Brexit causes admin and financial chaos for UK language students
Thousands of UK language students have been left in limbo as the extra red tape and costs caused by Brexit have disrupted their academic travel plans.
A year abroad is mandatory for approximately 7,000 students studying modern language degrees in the UK—considered essential for improving their language fluency and cultural awareness.
“In today’s globalized world, people are increasingly mobile and often need to communicate across different languages. Learning a new language is an investment in human capital,” writes Gilles Grenier in his IZA World of Labor article on the economic value of language skills.
As of January 1, 2021, students traveling to EU countries for their year abroad must submit large amounts of paperwork to obtain visas for their stay. Each of the 27 EU countries has its own requirements. Students heading to Austria, Italy, and Portugal must also demonstrate that they can afford their stay by showing they have more than €6,000 (£5,194) in their bank accounts. Germany, Denmark, and Sweden require proof of an income of €700–€800 a month.
Esme Cawley, a third-year French and Hispanic student at the University of Sheffield, describes in the Guardian how attempting to navigate a year abroad post-Brexit is a “total administrative and financial nightmare.”
Universities say they received inadequate guidance from the UK government on the new requirements students could face post-Brexit. Academics and students were unable to prepare for the changes before January 1 because EU countries and the UK government hadn’t confirmed their arrangements.
The Foreign Office says it is working with universities to address challenges.
Giorgio Di Pietro has investigated university study abroad and the employability of graduates for IZA World of Labor.
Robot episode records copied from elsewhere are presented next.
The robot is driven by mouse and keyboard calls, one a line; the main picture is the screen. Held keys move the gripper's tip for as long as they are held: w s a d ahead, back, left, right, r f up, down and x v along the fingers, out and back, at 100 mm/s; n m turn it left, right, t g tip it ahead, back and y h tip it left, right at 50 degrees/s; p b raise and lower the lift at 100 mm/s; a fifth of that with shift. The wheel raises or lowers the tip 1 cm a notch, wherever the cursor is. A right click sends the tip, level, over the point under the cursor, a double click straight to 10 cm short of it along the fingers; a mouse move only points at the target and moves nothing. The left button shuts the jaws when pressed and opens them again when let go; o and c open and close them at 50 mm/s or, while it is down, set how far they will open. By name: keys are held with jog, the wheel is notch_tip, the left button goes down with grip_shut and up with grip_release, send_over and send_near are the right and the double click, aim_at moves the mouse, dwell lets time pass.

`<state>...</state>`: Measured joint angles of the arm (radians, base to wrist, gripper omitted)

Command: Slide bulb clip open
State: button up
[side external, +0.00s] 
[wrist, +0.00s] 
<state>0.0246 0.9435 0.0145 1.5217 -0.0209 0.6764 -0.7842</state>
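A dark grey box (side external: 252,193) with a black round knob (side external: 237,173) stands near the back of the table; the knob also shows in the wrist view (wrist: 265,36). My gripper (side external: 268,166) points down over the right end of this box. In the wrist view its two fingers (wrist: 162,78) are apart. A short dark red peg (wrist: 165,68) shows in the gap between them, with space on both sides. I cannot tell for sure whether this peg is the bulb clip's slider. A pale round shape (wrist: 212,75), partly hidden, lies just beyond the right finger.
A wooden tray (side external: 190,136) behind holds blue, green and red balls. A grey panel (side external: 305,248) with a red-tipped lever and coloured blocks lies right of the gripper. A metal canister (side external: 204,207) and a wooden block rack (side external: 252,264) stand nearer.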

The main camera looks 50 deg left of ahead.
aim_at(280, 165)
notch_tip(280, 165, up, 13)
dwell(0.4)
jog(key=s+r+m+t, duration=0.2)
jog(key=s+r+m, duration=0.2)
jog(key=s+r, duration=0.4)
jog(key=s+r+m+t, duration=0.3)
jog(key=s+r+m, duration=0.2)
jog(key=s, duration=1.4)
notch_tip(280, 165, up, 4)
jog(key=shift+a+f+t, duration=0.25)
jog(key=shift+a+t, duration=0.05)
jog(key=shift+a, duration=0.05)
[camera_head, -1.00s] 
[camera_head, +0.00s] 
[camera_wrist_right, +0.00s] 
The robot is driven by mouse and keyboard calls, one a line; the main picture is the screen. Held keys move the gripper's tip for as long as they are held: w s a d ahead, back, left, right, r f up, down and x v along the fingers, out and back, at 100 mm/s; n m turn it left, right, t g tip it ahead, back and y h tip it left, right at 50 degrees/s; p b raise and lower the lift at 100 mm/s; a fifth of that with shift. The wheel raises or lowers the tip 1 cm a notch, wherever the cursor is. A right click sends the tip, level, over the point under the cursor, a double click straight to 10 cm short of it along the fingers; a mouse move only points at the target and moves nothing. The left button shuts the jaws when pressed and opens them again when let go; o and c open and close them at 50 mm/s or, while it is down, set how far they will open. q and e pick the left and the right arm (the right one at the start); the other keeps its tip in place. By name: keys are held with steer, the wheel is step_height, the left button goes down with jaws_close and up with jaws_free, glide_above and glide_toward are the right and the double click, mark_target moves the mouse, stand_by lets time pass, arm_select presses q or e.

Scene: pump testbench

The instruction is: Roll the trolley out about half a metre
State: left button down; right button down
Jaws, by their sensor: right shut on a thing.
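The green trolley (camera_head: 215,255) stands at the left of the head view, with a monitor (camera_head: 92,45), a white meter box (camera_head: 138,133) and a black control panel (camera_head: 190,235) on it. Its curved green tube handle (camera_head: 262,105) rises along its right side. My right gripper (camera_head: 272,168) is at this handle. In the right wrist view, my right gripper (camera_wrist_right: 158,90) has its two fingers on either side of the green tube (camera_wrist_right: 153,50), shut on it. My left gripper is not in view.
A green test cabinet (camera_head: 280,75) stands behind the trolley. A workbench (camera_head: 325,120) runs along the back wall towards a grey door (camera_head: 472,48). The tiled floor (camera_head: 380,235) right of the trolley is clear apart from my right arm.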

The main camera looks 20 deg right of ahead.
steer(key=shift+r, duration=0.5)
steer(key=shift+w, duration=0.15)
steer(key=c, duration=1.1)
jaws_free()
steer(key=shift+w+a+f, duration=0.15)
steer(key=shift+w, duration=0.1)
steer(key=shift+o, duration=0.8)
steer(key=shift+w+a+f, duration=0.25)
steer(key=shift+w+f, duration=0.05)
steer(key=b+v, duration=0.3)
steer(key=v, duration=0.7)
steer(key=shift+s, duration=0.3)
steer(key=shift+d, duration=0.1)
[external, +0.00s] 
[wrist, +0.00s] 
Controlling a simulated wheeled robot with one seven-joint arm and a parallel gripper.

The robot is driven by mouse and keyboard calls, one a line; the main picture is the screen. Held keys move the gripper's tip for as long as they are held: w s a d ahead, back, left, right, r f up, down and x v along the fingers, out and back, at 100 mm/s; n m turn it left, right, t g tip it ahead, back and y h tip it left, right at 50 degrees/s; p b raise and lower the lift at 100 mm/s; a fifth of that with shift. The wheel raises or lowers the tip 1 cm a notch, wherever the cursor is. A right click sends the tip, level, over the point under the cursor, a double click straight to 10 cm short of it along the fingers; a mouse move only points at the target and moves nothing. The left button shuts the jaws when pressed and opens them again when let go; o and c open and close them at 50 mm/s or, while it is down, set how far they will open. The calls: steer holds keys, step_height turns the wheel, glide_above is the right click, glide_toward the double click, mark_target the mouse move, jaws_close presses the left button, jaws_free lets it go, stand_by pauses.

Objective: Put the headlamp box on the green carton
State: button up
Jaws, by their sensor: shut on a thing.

He says that “the employment benefits related to studying abroad accrue not only to students pursuing a specialist language degree, but also to students pursuing other courses of study.”
Although more research is required to demonstrate the relationship is causal, Di Pietro says “[e]mployers, students, and administrators who manage international student mobility programs at higher education institutions perceive a connection between study abroad and graduates’ employability.”